The ministry revealed as early as Dec 2004 that it intended to reduce the admissions for any higher education courses that had an employment rate of less than 50 percent for two years and that it would stop enrolling students for courses that had an employment rate of less than 30 percent for three consecutive years.

However, this resolve to optimize the specialties offered by the nation's universities and colleges was not translated into immediate results amid the fast growth of the higher education market.

Statistics show the number of specialties in regular higher education institutes increased from 583 in 2005 to 646 in 2009, with 72.4 percent of college graduates finding a job in 2010.

As the employment rate looks set to become a rigid criterion for the ministry to judge the feasibility of the specialties taught at universities and colleges, what really deserves attention is the reliability of the employment rate statistics, especially since they are based on surveys by individual colleges.

Under the flawed employment rate survey method introduced by the ministry in 2004, as well as those graduates that sign employment agreements or labor contracts with employers and those that are self-employed, those admitted for further education or who go abroad are also counted as employed.

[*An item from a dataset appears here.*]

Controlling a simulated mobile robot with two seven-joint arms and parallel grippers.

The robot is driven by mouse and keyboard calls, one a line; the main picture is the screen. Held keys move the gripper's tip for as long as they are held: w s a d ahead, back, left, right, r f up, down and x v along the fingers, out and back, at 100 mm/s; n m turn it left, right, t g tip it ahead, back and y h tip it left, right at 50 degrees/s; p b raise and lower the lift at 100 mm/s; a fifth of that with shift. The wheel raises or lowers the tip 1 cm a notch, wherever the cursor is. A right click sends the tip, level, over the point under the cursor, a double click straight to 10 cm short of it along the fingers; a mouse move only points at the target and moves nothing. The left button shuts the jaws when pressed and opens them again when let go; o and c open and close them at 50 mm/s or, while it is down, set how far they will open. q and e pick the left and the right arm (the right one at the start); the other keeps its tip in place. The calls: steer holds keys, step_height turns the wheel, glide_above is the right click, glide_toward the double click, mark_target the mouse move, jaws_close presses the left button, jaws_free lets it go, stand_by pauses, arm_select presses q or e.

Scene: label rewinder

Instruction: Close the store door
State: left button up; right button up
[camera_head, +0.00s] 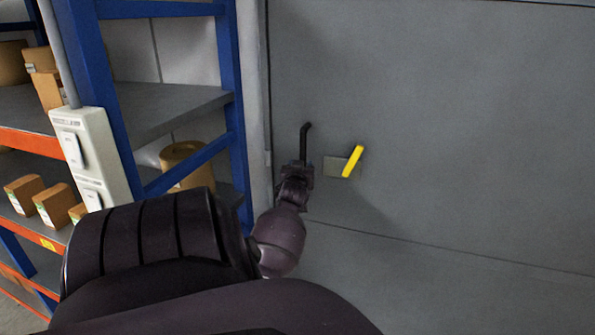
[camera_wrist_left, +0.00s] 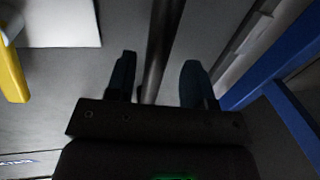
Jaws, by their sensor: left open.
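The large grey door (camera_head: 450,110) fills the right of the head view. Its left edge lies beside a light grey frame; I cannot tell whether a gap remains. A black upright bar with a bent top (camera_head: 305,140) stands in front of the door. A yellow handle (camera_head: 352,161) on a grey plate is just right of it. My left gripper (camera_head: 301,168) is at the bar's lower end. In the left wrist view my left gripper (camera_wrist_left: 158,75) is open, with a dark bar (camera_wrist_left: 158,45) between its fingers; contact is unclear. The yellow handle (camera_wrist_left: 12,70) shows at left there.
A blue-framed shelf (camera_head: 228,90) with brown boxes (camera_head: 52,205) stands close on the left. A white switch box (camera_head: 82,150) is fixed at its front. My left arm covers much of the lower view.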

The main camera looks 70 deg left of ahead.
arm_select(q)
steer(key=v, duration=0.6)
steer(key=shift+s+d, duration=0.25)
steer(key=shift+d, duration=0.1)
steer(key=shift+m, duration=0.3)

The current means of calculating the employment rate of graduates also fails to reflect graduates career prospects and future job mobility and the connection, or lack of one, between their jobs and their specialties.

According to the ministry, a record number of 6.8 million students will graduate from regular higher education institutes in 2012, 200,000 more than 2011.

So the education authority should cautiously implement a more rational and farsighted means of determining the graduate employment rate before approving schools' applications to set up new specialties in the future.